Crumbling, outdated infrastructure means many British readers are likely to access this article through a decades-old copper wire. Given how much modern life – or economic activity, if you will – happens through the internet, fixing the problem ought to be a priority.
The Federation of Small Businesses is the latest organisation to question the UK’s broadband strategy. It rather alarmingly points out that getting an adequate connection remains difficult for many businesses, which in turn is adversely affecting their profitability and potential for growth. This isn’t just a rural problem – the FSB report identifies several case studies where businesses in urban areas also suffer poor levels of service. Amazingly, 45,000 small businesses (1%) still rely on a dial-up internet connection.
The UK comes 15th in the global league table of broadband speed (10th in Europe) with an average connection speed of 9.9 megabits per second (Mbps). This contrasts with the world leader, South Korea at 23.6Mbps and Europe’s leader, Switzerland at 12.7Mbps.
Though the government claims the UK has the best broadband services in Europe, this is because Ofcom chooses to benchmark it against only France, Italy, Germany and Spain. The argument here is that geography plays a key part in broadband deployment and that comparisons need to be made with similarly sized countries.
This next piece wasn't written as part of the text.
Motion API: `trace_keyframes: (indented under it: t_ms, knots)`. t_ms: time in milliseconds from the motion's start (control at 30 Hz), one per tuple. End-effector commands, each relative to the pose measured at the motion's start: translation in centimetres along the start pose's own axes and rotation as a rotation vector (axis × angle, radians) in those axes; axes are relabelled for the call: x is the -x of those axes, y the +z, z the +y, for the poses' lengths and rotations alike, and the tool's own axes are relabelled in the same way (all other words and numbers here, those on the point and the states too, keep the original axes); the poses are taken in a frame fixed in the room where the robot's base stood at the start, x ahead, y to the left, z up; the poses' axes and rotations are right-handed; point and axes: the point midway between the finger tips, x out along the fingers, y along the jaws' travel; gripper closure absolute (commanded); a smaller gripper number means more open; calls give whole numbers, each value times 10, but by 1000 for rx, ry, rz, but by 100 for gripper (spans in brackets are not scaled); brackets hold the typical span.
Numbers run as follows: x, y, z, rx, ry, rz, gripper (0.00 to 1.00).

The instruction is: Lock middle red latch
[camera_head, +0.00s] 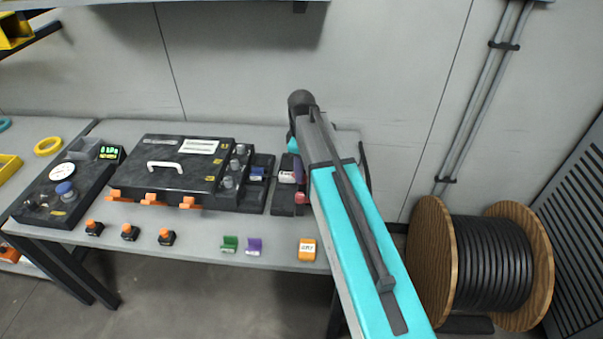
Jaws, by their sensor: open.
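A black case (170,169) with a white handle stands on the grey table. Three orange-red latches stick out along its front edge: left (114,195), middle (151,200) and right (188,203). All three project forward and slightly down; I cannot tell how firmly each is engaged. A small dark device (284,201) to the right of the case carries a red piece (300,196), partly covered by my arm. My arm reaches in from the lower right, well to the right of the latches. My gripper is hidden behind the arm.
Several orange-topped black buttons (130,232) stand in front of the case. Green (230,243), purple (254,246) and orange (307,249) blocks sit near the table's front edge. A gauge panel (62,189) is at left. A cable reel (480,262) stands at right.

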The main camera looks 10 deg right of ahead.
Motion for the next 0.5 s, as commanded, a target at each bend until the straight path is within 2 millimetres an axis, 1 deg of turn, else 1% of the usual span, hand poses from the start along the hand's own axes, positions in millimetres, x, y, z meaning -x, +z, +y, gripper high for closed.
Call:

While there is a valid point here, this simply provides the government with a convenient excuse to avoid sorting out our broadband infrastructure.
Broadband speed is primarily determined by the physical connection between your home/business and the local telephone exchange, the so called “access network”. If your internet is slow, don’t blame things clogging up hundreds of miles away; the problem is likely to be closer to home.
While there are more than 50 Internet Service Providers (ISPs) within the UK, there are in effect only two access providers: Virgin Media and BT’s Openreach. The Virgin Media network dates back to the 1990s and comprises fibre optic and “coaxial” copper cables which have fewer interference issues.
The Openreach network on the other hand is built on the UK’s legacy telephone network dating back more than a century, comprising poorer quality “twisted pair” copper cables. Most ISPs use it as it offers near universal coverage. Openreach has upgraded its access network from all copper to one that uses fibre from the local exchange to the green “street cabinets”, but it retains copper in the last stage to the user. This investment has in turn increased broadband speeds from 2Mbps to 24Mbps, and now as a high as 80Mbps.
But there is a catch. Most customers of course never see these speeds because they are highly dependent upon the quality and length of copper cable that runs from their home or office to their nearest green street cabinet. An email, search data or a file download might have travelled thousands of miles at super-fast speeds, only to be held up by a hundred metres of dodgy copper wiring at the end of its journey.
So why not remove all of the copper and make the UK’s broadband solely fibre optic? The reason is cost. A 2012 report from the Policy Exchange estimated that it would cost up to £30 billion to go entirely fibre optic.
The privatisation of BT in 1984 transformed the UK’s telecommunications market from public to private ownership and opened it up to competition. Now, in this privatised world, a telecoms company is clearly going to target its investments based on financial returns. As profit margins decrease, the recent trend has been to provide increased services for reduced returns. Commercial companies are not charities and so we cannot simply expect them to throw money at uneconomic ventures. At the turn of the century the UK cable industry in effect went bust building a new network that didn’t generate sustainable revenues – we can’t ask broadband companies to do the same.
Strategy for stagnation
There are those who say headline broadband speed isn’t the be-all and end-all – that we can just muddle along with what we have. Certainly the Policy Exchange showed that, even with our poorer speeds, the UK topped the world league table when measuring the size of its internet economy against GDP. And speed increases are already planned – the government’s strategy is to provide 95% of the country with access to broadband of at least 24Mbps and the remaining 5% at 2Mbps by 2017.
However, this is a strategy for stagnation, not growth. Take Cornwall, an early adopter of superfast 300Mbps broadband, way above government targets. There, businesses have been pleased with the results, with the majority of firms surveyed saying the technology allowed their sales to grow. This wasn’t seen as a luxury – the majority concluded that access to high-speed internet was simply the price of staying in business.
The government is indeed investing pubic money into the UK’s broadband infrastructure and it is about to publish its new communications infrastructure strategy that will set out a vision for 2017 and beyond. However, the level of public investment is still far too low.
If the UK is to truly maximise the potential of the digital economy then it needs to start viewing broadband as a strategically important utility. The government is seemingly prepared to fork out billions for new roads, train lines and power plants. It’s about time we looked at broadband in the same light. In years to come, £30 billion for the world’s best internet will look like a bargain.